2. Build launchpads.

Focus these big bets on scalable ideas, and frame it as surge funding, as a way to drive organizational transformation such that even if budgets subside to pre-big bet trajectories, the organizations will still be on a completely different impact trajectory, and thus still able to accomplish far more with the same amounts of money.

3. Stretch things out.

Sometimes a 10-year stream of funding would ultimately lead to more impact than, say, a three-year blast. The promise of a steady million bucks a year of unrestricted money is hugely valuable in the context of a smart scale strategy, and it avoids the “they don’t need our money anymore” sentiment that can arise in the wake of a big bet cash avalanche.

4. Don’t go it alone.

It’s fun to feel like your money is going to make the critical difference. The problem is, it won’t, at least not in the long run. Even a Very Big Check cannot solve the problem.

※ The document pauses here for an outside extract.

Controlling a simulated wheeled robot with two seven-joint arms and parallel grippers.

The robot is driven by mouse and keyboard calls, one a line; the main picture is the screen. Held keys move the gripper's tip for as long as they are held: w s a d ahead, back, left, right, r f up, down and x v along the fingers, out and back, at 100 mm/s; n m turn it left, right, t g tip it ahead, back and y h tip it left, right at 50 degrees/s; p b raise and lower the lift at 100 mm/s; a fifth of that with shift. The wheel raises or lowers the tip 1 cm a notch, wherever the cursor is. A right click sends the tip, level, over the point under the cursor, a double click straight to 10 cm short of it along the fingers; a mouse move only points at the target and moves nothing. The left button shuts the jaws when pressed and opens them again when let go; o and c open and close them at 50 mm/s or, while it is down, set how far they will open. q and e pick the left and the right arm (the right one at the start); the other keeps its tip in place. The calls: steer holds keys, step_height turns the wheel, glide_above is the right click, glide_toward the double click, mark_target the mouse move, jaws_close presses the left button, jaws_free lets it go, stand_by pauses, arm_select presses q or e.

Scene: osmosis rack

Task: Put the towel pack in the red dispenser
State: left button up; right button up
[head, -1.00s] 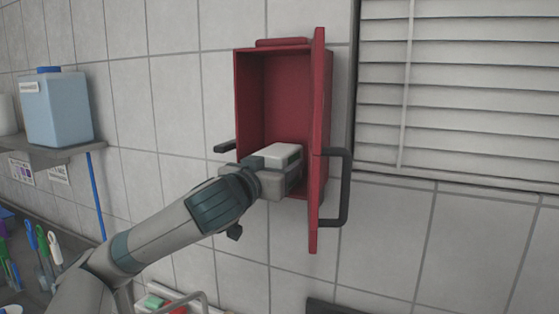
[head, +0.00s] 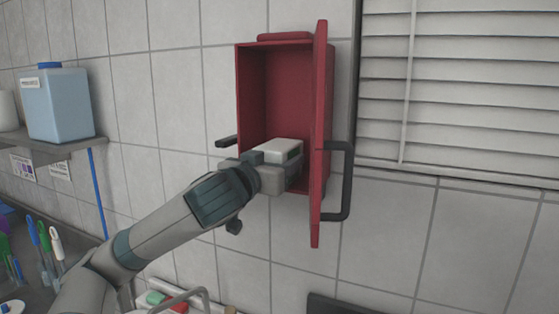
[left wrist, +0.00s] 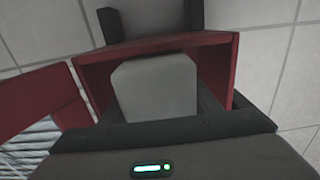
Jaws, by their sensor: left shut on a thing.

That’s why we—Mulago—do a lot of informal co-funding with like-minded friends of similar heft. Together, we can focus a fair amount of money, but just as importantly, we can distribute both the decision-making and the risk. Big bettors might want to do the same: Go big, but make sure you bring others in with you. Spread the decision-making, spread the risk, and share the credit.

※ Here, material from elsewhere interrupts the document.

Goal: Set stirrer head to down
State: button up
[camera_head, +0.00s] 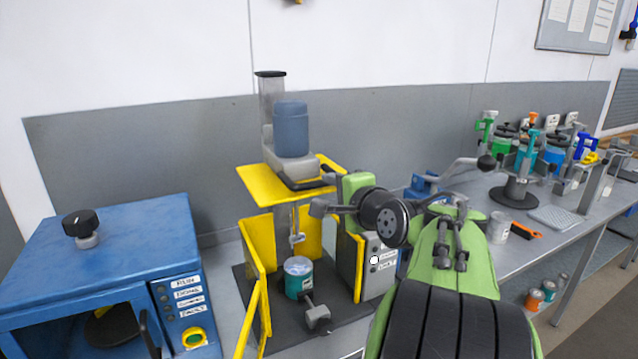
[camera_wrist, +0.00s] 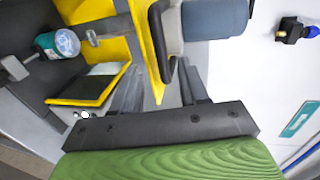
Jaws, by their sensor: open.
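The stirrer head (camera_head: 291,130) is a blue motor on a grey mount, raised on a grey column (camera_head: 270,95) above a yellow plate (camera_head: 255,184). A dark handle (camera_head: 308,184) runs along its front edge; it also shows in the wrist view (camera_wrist: 157,38). The stirrer shaft (camera_head: 294,218) hangs below, its tip above an upright teal can (camera_head: 298,284). My gripper (camera_head: 326,191) is open at the right of the plate, close to the handle. In the wrist view, the plate's edge and handle lie ahead between my fingers (camera_wrist: 160,78); contact cannot be told.
A yellow guard (camera_head: 258,270) stands open around the can. A clamp knob (camera_head: 317,314) is in front of it. A grey control box (camera_head: 374,262) stands to the right, a blue oven-like box (camera_head: 105,270) to the left. Tools crowd the right bench.

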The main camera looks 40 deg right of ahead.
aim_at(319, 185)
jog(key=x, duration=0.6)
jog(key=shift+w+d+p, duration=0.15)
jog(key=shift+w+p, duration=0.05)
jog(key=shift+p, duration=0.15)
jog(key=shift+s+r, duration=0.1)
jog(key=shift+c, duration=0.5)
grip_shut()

This is a bigger discussion, and others will have more and better ideas. But the common theme is that we need to leaven big bet thinking with hedge your bets thinking: We need more money, more decision-makers, more recipients, and more non-linear launchpad transitions. At the same time, paradoxically, we need less time pressure if we’re to achieve the potential of this next-level funding to drive exponential change.

There is a lot to admire in the spirit and action of big bet philanthropy, and this tiny band of pioneers deserves a ton of credit. But if it remains a tiny band, it won’t accomplish what we need so desperately for it to accomplish. Let’s tune it up and make it a thing.